[START]

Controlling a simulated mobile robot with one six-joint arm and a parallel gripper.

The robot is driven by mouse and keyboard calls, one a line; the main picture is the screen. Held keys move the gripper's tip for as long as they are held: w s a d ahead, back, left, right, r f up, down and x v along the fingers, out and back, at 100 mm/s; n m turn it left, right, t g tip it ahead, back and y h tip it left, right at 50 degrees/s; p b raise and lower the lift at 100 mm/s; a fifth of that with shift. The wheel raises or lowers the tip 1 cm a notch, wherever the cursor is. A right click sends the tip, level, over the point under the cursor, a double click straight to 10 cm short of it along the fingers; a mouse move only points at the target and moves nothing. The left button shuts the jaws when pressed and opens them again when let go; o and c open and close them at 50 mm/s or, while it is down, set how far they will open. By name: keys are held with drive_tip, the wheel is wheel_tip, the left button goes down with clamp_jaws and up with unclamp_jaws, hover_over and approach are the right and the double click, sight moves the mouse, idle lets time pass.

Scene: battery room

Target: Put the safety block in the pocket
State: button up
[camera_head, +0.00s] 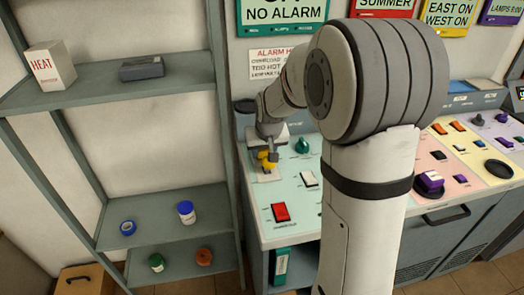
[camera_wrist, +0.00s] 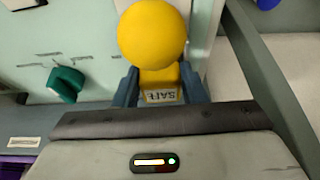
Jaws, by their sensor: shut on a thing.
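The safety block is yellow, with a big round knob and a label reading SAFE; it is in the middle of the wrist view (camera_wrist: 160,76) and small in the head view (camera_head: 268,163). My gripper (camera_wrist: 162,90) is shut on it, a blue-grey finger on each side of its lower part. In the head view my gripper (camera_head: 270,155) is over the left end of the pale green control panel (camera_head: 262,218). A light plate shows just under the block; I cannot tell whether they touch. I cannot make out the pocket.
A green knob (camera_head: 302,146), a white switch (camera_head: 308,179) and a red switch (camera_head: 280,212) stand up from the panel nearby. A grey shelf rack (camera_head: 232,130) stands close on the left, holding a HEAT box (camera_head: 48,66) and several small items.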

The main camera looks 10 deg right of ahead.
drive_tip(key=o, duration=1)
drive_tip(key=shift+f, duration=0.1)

[END]
[START]

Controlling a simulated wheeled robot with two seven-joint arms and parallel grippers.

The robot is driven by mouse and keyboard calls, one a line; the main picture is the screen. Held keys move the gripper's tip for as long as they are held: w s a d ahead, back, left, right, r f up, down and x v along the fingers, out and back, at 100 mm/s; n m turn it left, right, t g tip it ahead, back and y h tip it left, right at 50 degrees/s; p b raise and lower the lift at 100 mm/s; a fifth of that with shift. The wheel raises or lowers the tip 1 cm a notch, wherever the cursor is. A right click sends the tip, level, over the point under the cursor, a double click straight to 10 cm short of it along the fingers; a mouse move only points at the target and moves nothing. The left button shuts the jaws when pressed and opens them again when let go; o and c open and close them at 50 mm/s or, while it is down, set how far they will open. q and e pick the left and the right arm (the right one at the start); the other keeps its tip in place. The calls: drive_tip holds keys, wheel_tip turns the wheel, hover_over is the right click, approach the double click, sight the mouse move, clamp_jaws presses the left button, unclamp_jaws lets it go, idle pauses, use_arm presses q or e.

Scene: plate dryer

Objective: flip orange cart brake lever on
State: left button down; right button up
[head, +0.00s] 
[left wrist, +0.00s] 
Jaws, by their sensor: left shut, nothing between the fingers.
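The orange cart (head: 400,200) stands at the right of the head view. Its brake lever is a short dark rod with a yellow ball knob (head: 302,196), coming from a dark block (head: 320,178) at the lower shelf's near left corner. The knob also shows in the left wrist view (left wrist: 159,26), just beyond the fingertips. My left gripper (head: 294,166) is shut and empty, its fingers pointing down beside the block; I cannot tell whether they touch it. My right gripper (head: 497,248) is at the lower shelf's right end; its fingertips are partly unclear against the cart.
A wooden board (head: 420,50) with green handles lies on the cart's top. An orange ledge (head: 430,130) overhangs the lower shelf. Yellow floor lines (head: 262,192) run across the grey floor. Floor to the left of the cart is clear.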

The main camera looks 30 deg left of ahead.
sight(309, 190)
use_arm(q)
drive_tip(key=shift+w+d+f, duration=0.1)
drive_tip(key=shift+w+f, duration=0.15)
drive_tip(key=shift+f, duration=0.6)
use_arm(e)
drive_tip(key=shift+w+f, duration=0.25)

[END]

What needs to be done
Work through the listing above and report how many lines include the string "joint", with no other text.

In response
2